**Description of the task:**
Copy the data precisely, keeping every character.

**Data lines:**

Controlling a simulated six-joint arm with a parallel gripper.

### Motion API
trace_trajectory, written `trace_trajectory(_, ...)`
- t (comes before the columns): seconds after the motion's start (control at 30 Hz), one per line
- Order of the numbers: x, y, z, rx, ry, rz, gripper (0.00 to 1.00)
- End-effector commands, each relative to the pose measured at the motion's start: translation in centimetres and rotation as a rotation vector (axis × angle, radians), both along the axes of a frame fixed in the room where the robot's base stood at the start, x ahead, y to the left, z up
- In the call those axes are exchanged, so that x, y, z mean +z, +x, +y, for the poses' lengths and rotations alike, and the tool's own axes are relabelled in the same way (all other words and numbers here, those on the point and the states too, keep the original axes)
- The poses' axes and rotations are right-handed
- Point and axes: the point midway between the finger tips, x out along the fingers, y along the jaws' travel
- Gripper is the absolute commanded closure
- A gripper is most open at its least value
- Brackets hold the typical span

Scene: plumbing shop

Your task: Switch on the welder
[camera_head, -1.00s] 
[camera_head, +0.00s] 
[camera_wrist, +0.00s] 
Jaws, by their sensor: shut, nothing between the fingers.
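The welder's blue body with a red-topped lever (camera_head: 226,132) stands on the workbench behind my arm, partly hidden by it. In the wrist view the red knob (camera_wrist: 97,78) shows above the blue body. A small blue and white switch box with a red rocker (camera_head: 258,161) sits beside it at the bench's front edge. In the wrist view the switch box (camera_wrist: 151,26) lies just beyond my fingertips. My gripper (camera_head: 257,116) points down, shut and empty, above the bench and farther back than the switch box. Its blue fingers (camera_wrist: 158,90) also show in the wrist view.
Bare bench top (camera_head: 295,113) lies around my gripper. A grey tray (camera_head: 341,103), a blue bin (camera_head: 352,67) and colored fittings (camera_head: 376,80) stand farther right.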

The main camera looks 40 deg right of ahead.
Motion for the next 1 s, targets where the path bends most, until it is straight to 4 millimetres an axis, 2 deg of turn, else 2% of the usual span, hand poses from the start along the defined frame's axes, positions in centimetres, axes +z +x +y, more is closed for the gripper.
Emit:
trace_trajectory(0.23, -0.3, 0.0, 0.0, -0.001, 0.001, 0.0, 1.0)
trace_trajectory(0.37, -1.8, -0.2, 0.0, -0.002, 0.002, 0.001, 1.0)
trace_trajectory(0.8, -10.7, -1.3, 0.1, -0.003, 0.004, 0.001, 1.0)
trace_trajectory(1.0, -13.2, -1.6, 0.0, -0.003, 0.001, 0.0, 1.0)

**Written response:**
Controlling a simulated six-joint arm with a parallel gripper.

### Motion API
trace_trajectory, written `trace_trajectory(_, ...)`
- t (comes before the columns): seconds after the motion's start (control at 30 Hz), one per line
- Order of the numbers: x, y, z, rx, ry, rz, gripper (0.00 to 1.00)
- End-effector commands, each relative to the pose measured at the motion's start: translation in centimetres and rotation as a rotation vector (axis × angle, radians), both along the axes of a frame fixed in the room where the robot's base stood at the start, x ahead, y to the left, z up
- In the call those axes are exchanged, so that x, y, z mean +z, +x, +y, for the poses' lengths and rotations alike, and the tool's own axes are relabelled in the same way (all other words and numbers here, those on the point and the states too, keep the original axes)
- The poses' axes and rotations are right-handed
- Point and axes: the point midway between the finger tips, x out along the fingers, y along the jaws' travel
- Gripper is the absolute commanded closure
- A gripper is most open at its least value
- Brackets hold the typical span

Scene: plumbing shop

Your task: Switch on the welder
[camera_head, -1.00s] 
[camera_head, +0.00s] 
[camera_wrist, +0.00s] 
Jaws, by their sensor: shut, nothing between the fingers.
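The welder's blue body with a red-topped lever (camera_head: 226,132) stands on the workbench behind my arm, partly hidden by it. In the wrist view the red knob (camera_wrist: 97,78) shows above the blue body. A small blue and white switch box with a red rocker (camera_head: 258,161) sits beside it at the bench's front edge. In the wrist view the switch box (camera_wrist: 151,26) lies just beyond my fingertips. My gripper (camera_head: 257,116) points down, shut and empty, above the bench and farther back than the switch box. Its blue fingers (camera_wrist: 158,90) also show in the wrist view.
Bare bench top (camera_head: 295,113) lies around my gripper. A grey tray (camera_head: 341,103), a blue bin (camera_head: 352,67) and colored fittings (camera_head: 376,80) stand farther right.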

The main camera looks 40 deg right of ahead.
Motion for the next 1 s, targets where the path bends most, until it is straight to 4 millimetres an axis, 2 deg of turn, else 2% of the usual span, hand poses from the start along the defined frame's axes, positions in centimetres, axes +z +x +y, more is closed for the gripper.
Emit:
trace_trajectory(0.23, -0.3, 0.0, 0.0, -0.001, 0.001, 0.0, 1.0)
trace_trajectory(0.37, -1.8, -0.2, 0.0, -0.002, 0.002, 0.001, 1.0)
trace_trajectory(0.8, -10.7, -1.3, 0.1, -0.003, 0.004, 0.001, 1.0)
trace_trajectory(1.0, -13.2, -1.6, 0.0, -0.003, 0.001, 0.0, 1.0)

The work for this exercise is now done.